Just a footnote to a Pavement song released on a compilation round about the time of Crooked Rain, Crooked Rain. It's a tribute to R.E.M. and this album. As good a direct tribute from one group to another as I can think of and says as well as anything what a wonderful, visionary band R.E.M. were, particularly for me in the first seven or eight years of their existence.


'There's some bands I'd like to name-check
And one of them is R.E.M.
Classic songs with a long history
Southern boys just like you and me

R.E.M.

Flashback to 1983
"Chronic Town" was their first EP
Later on came "Reckoning"
Finster's art...
Titles to match "So.
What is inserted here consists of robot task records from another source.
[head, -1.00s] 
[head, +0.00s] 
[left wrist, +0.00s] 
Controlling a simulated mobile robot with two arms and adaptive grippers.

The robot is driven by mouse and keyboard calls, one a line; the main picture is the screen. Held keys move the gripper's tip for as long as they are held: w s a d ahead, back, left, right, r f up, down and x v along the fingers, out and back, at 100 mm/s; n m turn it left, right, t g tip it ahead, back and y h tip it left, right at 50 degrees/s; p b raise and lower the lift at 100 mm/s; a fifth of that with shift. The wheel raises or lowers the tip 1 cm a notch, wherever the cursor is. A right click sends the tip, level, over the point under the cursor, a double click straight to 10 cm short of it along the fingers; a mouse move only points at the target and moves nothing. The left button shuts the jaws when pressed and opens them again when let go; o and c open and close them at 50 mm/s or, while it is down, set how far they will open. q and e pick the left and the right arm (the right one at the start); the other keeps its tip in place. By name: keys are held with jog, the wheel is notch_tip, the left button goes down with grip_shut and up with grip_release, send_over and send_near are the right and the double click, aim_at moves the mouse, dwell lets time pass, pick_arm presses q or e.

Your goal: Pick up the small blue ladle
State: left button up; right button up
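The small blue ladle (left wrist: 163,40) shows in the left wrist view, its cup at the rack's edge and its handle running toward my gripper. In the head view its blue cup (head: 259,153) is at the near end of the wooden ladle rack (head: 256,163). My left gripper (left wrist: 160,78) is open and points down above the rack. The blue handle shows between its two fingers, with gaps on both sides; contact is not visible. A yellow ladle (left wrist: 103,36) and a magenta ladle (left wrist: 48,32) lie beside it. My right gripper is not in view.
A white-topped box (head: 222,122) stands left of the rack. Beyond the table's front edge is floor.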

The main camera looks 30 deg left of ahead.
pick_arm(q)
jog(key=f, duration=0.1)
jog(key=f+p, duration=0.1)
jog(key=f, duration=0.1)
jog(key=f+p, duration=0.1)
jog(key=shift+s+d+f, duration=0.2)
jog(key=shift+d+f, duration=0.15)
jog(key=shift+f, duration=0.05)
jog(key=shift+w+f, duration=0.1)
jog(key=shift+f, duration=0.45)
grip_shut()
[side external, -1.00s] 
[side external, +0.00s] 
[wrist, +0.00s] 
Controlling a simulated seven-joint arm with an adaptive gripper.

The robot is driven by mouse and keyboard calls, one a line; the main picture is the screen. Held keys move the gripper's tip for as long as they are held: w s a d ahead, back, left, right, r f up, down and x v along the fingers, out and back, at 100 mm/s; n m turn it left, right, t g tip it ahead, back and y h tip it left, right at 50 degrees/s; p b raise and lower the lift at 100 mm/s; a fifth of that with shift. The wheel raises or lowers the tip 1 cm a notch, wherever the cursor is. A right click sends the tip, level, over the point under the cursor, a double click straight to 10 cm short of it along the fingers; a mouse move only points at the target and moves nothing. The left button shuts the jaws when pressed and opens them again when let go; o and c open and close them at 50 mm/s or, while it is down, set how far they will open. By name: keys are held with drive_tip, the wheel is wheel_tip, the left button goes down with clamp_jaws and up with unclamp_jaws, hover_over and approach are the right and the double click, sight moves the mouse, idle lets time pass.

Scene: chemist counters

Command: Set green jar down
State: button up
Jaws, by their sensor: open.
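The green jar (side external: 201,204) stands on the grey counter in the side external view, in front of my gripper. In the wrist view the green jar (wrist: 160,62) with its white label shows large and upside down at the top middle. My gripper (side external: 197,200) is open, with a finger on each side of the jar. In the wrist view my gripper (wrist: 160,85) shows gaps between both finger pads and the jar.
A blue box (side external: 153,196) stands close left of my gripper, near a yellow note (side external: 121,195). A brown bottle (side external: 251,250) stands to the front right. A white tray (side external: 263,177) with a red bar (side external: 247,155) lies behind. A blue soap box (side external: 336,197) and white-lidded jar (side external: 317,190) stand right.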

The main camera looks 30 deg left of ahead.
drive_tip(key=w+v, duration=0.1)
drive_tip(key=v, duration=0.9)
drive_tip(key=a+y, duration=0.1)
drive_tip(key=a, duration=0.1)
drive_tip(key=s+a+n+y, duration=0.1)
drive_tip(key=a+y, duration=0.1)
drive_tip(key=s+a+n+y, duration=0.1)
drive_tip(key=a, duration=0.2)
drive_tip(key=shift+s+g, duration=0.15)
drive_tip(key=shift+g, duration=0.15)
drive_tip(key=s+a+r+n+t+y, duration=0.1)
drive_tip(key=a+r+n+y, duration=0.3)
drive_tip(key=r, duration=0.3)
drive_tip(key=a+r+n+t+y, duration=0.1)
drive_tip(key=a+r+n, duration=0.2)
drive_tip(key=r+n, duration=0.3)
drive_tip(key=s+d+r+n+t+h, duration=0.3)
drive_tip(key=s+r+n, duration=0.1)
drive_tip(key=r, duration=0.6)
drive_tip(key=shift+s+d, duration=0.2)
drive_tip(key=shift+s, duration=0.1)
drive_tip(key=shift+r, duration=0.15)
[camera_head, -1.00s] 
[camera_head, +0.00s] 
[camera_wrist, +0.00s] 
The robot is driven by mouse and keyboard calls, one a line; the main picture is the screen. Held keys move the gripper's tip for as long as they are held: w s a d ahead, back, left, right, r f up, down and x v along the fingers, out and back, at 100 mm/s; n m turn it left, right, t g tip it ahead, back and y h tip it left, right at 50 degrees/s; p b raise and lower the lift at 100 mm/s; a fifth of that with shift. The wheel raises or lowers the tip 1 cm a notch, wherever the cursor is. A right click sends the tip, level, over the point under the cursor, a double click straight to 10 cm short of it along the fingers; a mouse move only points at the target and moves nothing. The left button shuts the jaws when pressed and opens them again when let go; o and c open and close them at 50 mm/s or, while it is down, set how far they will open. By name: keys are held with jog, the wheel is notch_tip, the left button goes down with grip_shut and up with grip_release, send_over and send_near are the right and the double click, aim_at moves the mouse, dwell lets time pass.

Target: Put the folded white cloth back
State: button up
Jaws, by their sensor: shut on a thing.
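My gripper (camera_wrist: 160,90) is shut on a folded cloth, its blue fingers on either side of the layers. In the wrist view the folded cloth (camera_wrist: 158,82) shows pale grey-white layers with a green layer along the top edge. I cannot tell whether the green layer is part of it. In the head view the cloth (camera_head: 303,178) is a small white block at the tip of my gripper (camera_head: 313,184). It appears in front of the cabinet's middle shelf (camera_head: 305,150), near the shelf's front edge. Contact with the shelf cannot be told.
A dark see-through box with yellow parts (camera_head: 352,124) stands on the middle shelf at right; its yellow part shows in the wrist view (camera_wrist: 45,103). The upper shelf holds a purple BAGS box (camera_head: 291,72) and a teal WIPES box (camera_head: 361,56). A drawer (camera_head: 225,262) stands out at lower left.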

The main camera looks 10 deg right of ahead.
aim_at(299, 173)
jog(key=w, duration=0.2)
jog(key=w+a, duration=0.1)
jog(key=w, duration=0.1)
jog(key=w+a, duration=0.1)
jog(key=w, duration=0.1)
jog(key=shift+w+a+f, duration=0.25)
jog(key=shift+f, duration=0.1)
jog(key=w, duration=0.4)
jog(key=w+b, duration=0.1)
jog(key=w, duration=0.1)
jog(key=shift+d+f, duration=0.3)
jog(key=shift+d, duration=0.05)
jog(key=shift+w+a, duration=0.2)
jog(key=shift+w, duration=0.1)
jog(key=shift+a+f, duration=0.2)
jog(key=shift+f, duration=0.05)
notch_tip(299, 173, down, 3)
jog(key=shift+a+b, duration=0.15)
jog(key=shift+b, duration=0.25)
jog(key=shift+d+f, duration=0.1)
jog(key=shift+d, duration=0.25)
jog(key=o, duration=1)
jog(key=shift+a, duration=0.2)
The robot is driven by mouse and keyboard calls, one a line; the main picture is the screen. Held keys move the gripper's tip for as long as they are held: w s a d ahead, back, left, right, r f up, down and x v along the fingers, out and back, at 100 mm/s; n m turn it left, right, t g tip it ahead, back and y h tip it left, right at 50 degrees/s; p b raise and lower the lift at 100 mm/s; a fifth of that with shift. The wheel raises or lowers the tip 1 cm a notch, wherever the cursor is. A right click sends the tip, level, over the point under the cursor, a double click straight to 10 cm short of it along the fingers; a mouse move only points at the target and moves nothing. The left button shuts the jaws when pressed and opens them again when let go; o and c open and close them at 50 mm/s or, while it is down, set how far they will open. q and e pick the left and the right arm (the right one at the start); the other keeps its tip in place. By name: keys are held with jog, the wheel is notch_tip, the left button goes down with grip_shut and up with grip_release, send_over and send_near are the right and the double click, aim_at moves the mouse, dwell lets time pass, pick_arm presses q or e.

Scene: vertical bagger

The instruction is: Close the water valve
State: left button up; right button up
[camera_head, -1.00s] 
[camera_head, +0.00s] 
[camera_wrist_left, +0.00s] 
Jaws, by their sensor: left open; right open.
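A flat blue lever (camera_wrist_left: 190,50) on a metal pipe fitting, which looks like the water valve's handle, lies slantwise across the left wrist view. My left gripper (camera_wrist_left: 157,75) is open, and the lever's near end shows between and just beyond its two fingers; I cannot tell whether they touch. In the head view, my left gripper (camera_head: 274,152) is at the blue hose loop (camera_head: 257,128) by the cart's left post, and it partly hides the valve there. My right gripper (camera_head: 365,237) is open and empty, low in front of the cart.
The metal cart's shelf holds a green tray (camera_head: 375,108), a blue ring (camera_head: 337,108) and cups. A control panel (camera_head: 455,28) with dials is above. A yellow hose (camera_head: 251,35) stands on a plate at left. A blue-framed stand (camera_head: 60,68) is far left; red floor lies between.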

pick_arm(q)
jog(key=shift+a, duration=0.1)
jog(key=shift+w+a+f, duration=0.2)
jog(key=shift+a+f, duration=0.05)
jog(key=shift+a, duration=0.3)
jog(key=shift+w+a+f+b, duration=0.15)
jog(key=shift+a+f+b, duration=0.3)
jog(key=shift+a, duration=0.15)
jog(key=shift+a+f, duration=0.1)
Central Rain"
"(Don't Go Back To) Rockville,"
"Harborcoat"
"Pretty Persuasion,"
You're born to be a "Camera"
"Time After Time"'s my least favorite song
"Time After Time" was my least favorite song

The singer, he had long hair
And the drummer, he knew restraint
And the bassman, he had all the right moves
And that guitar player was no saint

So let's go way back to the ancient times
When there were no fifty states
And on a hill, there stands Sherman
Sherman and his mates...

And they're marching through Georgia
(They're marching through Georgia)
They're marching through Georgia
(G-G-G-G-Georgia)
They're marching through Georgia
(They're marching through Georgia)
They're marching through Georgia
(G-G-G-G-Georgia)

And there stands R.E.M..'


*P.S. I've just put on that same piece of vinyl that I bought nearly thirty years ago. This article of course is as much about Reckoning as a whole as it is about Seven Chinese Brothers itself. It's still wearing well. It still sounds like one of the best friends I'll ever have.